As I spoke to my oldest friend and also my mother after we had finished. I wondered out loud whether I would finally stop dreaming of the flat I’d had years earlier. Dreaming that I still lived there and that other people had taken over the place and my life along with it, holding parties that I did not want, with people I did not invite. That happened a lot. Mum told me that chapter is now over, now that things have gone from there I can finally stop living in the basement and be free at last. It seemed to mark the turning point, as I have been going through things with fervour throwing out decayed pieces of the past as I look towards the future. Maybe that is my metaphor and meanwhile, the strange dreams seem to have stopped.

 

The Daily Post – Anticipation

Writing up the Past and A Pair of Shoes.

In the last few weeks I have been working on a novel, which relates to aspects of my past, so I have been digging deeply without trying to let it swallow me up. It has been difficult to both recall and write about. So the novel itself may be a long way off. Although I have started writing, I have been relying upon memories which have not all been easy to dig up again and so dealing with the demons which inevitably come out to play in the process. All whilst trying to maintain the status quo and a happy home life. It has been a bit of a strain and the posts over the past couple of weeks have been up and down along with my emotions and thoughts.

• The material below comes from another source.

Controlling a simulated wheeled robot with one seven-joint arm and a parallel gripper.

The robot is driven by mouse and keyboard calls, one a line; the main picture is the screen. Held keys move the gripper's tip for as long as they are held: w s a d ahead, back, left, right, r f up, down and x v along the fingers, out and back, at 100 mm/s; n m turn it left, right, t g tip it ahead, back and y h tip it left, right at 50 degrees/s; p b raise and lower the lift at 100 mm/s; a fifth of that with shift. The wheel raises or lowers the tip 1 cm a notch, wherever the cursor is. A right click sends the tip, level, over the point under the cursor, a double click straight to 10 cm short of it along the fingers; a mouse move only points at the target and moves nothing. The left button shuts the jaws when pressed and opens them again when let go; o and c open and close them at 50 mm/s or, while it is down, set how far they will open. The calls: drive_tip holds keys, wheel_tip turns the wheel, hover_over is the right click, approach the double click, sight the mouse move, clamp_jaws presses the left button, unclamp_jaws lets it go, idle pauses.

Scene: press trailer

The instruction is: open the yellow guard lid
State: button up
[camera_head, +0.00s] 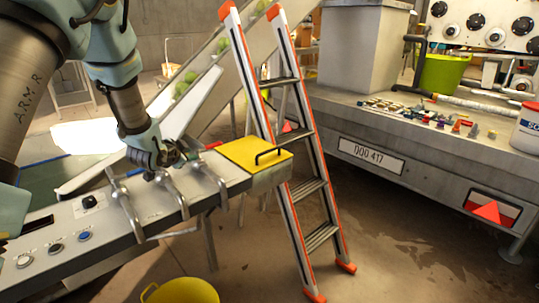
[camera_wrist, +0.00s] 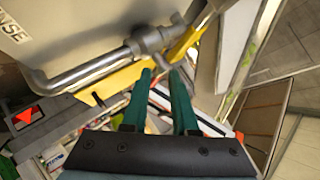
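The yellow guard lid (camera_head: 255,153) lies flat and closed on the right end of a grey control console (camera_head: 150,205). A black bar handle (camera_head: 280,152) stands on the lid's right side. My gripper (camera_head: 174,162) is over the console, left of the lid and apart from its handle. In the wrist view, my gripper's two teal fingers (camera_wrist: 163,85) stand apart with nothing clearly held between them. Part of a yellow surface (camera_wrist: 118,82), probably the lid, shows there behind a metal pipe. The lid's handle cannot be made out in the wrist view.
Several bent metal bars (camera_head: 175,195) rise from the console close to my gripper; a metal pipe (camera_wrist: 90,72) is near the fingertips. A yellow bucket (camera_head: 180,291) is on the floor in front. A trailer (camera_head: 420,150) stands right.

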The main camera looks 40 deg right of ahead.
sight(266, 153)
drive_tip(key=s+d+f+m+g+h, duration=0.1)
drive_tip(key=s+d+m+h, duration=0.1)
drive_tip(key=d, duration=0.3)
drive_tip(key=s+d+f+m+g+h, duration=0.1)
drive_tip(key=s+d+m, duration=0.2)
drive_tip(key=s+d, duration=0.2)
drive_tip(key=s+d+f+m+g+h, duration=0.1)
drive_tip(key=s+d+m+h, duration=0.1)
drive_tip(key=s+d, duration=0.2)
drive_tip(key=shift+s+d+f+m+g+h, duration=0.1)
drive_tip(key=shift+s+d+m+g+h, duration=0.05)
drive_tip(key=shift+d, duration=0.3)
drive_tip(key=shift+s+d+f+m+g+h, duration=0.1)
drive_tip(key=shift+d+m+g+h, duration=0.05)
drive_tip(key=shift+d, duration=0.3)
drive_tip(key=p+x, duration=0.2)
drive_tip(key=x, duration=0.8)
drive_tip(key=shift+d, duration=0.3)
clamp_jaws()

It feels quite cathartic to have finally typed up all my poems which have languished in the loft all these years, after finding them last week. There would have been 40 of them. A nice round number (and I do like those) if there weren’t two missing, perhaps I threw them away in disgust a reminder of a love that once was, but that is unlikely. I wrote an index of them all along with the dates they were written, even approximately if I didn’t know the actual one. There are bound to be others kicking about in notebooks, handbags etc which I may find years from now, the one I wrote for my friends wedding still eludes me, along with the other items which I have yet to find. I fear moving in case one of the items I have been searching for, gets disposed of, so I will continue to hunt for it until I can find it again, although that may take some time. Meanwhile, whatever gets thinned out is getting checked over very thoroughly for that piece of jewellery until it turns up.

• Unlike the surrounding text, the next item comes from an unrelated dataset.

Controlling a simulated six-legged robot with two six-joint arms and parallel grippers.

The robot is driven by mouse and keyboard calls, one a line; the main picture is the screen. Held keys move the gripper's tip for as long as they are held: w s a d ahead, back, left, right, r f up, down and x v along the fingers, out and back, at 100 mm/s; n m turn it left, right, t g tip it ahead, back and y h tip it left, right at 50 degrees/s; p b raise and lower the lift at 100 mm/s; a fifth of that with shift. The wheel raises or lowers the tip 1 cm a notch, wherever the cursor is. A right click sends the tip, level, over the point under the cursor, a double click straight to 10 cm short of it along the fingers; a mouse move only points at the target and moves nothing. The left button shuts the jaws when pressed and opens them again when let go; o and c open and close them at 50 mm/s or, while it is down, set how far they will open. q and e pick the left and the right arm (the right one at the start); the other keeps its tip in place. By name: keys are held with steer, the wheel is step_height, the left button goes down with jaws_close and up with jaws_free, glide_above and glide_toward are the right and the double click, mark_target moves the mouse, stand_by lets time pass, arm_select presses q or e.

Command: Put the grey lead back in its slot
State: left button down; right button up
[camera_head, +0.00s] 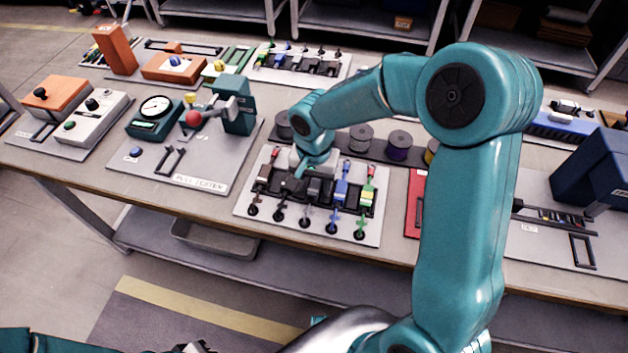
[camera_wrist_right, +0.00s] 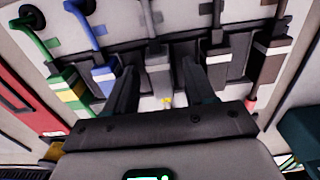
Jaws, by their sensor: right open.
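The grey lead (camera_wrist_right: 156,55) is the middle one of a row in the lead rack (camera_head: 245,208). Its block is in line with the others, between the blue lead (camera_wrist_right: 104,75) and a black lead with a white band (camera_wrist_right: 215,55). My right gripper (camera_head: 303,172) is over the rack's middle. In the right wrist view it is open, one finger on each side of the grey lead; contact cannot be told. My left arm (camera_head: 40,341) shows at the bottom left; a dark part at the bottom edge may be its gripper, mostly cut off.
Neighbouring leads stand close on both sides, including a green one (camera_wrist_right: 68,85). Wire spools (camera_head: 360,138) stand just behind the rack. A pull tester (camera_head: 238,105) stands to the left, and a red flat piece (camera_head: 413,205) lies to the right.

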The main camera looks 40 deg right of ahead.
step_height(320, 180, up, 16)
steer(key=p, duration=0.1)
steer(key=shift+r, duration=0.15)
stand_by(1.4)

I have tried really hard to not judge myself too harshly since I started to go through them, whilst muttering “Gullible child” under my breath quite a lot. The facts of the matter are that I wrote all of these during the ages of 16-20 and I was young and sometimes very foolish back then. There are a lot about my “Loves” from way back then. At least I can rest assured that I have grown up a lot since then. It’s funny how the inner voice conversations go though, when you read something going back that far about yourself. I found myself thinking about my transformation over the past year or so and telling myself, “Who are you trying to Kid, you are still the same person as when you wrote them“, whilst arguing the fact with my inner voice. I am not! (she shouts like a five year old, almost stamping her foot) Lots of years have gone by and I know that I have learned a lot, however it has not been a joyful few days and quite emotional and I have probably been rather teenager like at times. Just wanting to get it done in the single minded way, which isn’t really fair. So I have also been trying hard to get other things done for the family too, so that they aren’t left out. However I have still been able to relate to the person I was when I wrote them, not the ones which are about the Loves in my life, but about the feelings instead.

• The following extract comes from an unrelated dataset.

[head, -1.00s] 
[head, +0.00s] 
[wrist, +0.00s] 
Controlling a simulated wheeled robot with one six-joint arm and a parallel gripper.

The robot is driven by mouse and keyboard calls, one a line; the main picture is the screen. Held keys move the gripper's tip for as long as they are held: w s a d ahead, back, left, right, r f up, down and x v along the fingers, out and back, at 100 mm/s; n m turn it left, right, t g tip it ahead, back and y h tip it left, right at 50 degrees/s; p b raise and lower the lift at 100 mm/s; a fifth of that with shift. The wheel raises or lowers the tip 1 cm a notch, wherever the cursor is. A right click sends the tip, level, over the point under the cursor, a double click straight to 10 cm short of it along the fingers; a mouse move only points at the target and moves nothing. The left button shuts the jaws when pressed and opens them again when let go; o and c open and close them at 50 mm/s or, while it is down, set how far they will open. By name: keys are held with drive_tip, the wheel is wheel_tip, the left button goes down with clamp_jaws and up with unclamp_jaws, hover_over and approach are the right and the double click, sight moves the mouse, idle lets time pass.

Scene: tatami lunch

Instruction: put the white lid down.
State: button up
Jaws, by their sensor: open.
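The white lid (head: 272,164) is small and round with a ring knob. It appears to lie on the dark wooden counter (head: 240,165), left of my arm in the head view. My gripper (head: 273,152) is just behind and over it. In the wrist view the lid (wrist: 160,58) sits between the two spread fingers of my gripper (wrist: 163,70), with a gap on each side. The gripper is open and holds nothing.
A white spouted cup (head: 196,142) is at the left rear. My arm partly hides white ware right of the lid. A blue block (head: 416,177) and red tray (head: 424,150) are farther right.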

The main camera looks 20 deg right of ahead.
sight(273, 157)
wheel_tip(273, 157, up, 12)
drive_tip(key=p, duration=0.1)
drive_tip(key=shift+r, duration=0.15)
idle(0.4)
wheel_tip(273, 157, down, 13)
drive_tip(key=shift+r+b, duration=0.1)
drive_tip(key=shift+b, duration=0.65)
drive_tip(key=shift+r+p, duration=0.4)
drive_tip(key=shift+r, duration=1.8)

I will share only some of them, others’ I have deemed “not fit for consumption,” so will stay where they are, I resisted the urge to edit the hell out of them although some of them have been slightly tweaked, they are raw like I was back when they were written and they would lose their integrity and make them something new. Maybe that would be a good thing after all, but as yet I am undecided.

Anyway, here’s one I wrote and do want to share with you, It‘s called A Pair of Shoes, I wrote it 23 years ago. I laughed when I read it again, thinking that even way back then, I loved a metaphor. The shoes did actually exist, now if only I could remember which ones they were….

A Pair of Shoes

At the moment, I feel like a pair of shoes…. 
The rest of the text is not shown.